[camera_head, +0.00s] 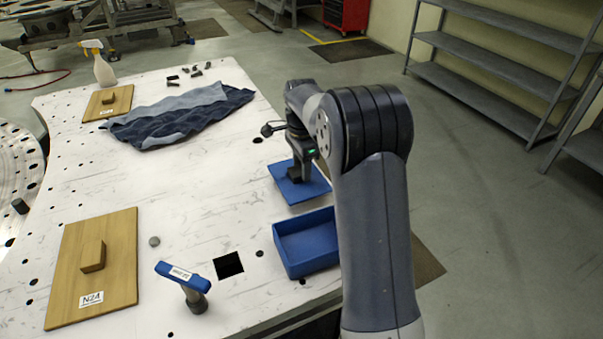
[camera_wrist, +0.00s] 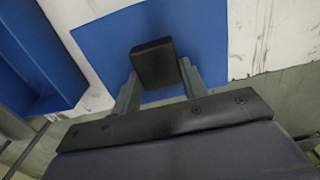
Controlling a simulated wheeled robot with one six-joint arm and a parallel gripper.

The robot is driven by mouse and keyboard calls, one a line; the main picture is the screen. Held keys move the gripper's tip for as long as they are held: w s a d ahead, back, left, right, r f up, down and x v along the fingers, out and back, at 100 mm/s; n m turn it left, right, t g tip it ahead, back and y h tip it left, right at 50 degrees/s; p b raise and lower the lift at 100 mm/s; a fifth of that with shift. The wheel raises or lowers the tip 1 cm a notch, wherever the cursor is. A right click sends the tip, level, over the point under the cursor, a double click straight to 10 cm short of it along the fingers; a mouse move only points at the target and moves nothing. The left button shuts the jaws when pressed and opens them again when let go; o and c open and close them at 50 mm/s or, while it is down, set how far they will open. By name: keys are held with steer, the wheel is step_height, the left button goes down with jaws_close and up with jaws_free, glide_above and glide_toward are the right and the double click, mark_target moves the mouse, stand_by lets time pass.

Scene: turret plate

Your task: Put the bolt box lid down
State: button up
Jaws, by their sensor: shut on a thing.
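The bolt box lid (camera_head: 312,190) is a flat blue plate with a dark block handle (camera_wrist: 153,63). In the head view it is at the right side of the white table, just behind the open blue box (camera_head: 308,246). The lid also shows in the wrist view (camera_wrist: 205,35), with the box (camera_wrist: 45,55) to its left. My gripper (camera_head: 296,176) is over the lid, its fingers (camera_wrist: 160,90) shut on the handle. The lid looks level and close to the tabletop; I cannot tell if it touches. My arm hides part of the box and lid.
A blue-topped tool (camera_head: 185,275) stands near a square hole (camera_head: 229,265). Wooden boards with block handles lie front left (camera_head: 120,262) and back left (camera_head: 120,97). A blue cloth (camera_head: 180,118), spray bottle (camera_head: 103,68) and several small dark parts are at the back. The table middle is clear.

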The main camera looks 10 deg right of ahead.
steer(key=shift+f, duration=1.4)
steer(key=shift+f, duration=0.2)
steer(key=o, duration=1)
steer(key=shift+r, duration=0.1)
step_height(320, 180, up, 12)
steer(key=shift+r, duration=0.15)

****************************************

§ **The exercise**:
Please return, exactly as they appear, the lines starting at the one that contains "Scene: turret plate" and ending at the one that contains "State: button up".

§ **Answer to the task**:
Scene: turret plate

Your task: Put the bolt box lid down
State: button up

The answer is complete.